→ PROMPT: All of the data should be repeated exactly; pictures are not part of the copy.

* START *

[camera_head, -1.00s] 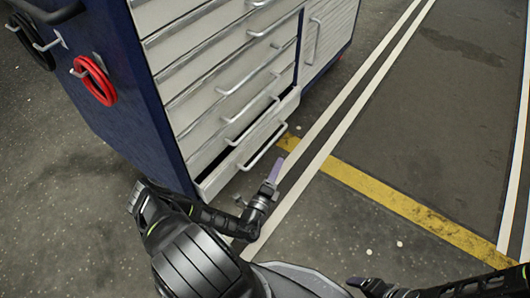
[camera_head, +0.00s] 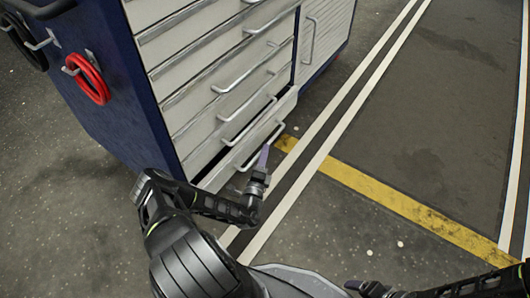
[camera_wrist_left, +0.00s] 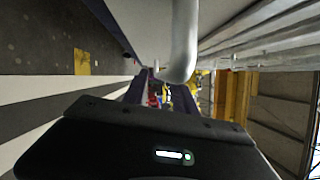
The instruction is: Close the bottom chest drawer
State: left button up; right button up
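The tool chest (camera_head: 120,90) stands at the upper left, with blue sides and several pale drawers. Its bottom drawer (camera_head: 222,174) is pulled out a little, with a dark gap above its front. My left gripper (camera_head: 264,156) is at that drawer's bar handle, near its right end. In the left wrist view the handle (camera_wrist_left: 183,45) is large and close, just beyond the gripper body. The fingertips are not clear there, so I cannot tell whether they are open or touching. My right arm shows at the bottom right edge, its fingertips unclear.
A red cable coil (camera_head: 91,80) and a black one hang on the chest's left side. The floor right of the chest is clear, with white lines and a yellow stripe (camera_head: 400,203).

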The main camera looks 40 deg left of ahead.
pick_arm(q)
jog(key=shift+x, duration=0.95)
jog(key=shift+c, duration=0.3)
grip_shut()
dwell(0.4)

* END *

→ REPLY:
[camera_head, -1.00s] 
[camera_head, +0.00s] 
[camera_wrist_left, +0.00s] 
The instruction is: Close the bottom chest drawer
State: left button up; right button up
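The tool chest (camera_head: 120,90) stands at the upper left, with blue sides and several pale drawers. Its bottom drawer (camera_head: 222,174) is pulled out a little, with a dark gap above its front. My left gripper (camera_head: 264,156) is at that drawer's bar handle, near its right end. In the left wrist view the handle (camera_wrist_left: 183,45) is large and close, just beyond the gripper body. The fingertips are not clear there, so I cannot tell whether they are open or touching. My right arm shows at the bottom right edge, its fingertips unclear.
A red cable coil (camera_head: 91,80) and a black one hang on the chest's left side. The floor right of the chest is clear, with white lines and a yellow stripe (camera_head: 400,203).

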The main camera looks 40 deg left of ahead.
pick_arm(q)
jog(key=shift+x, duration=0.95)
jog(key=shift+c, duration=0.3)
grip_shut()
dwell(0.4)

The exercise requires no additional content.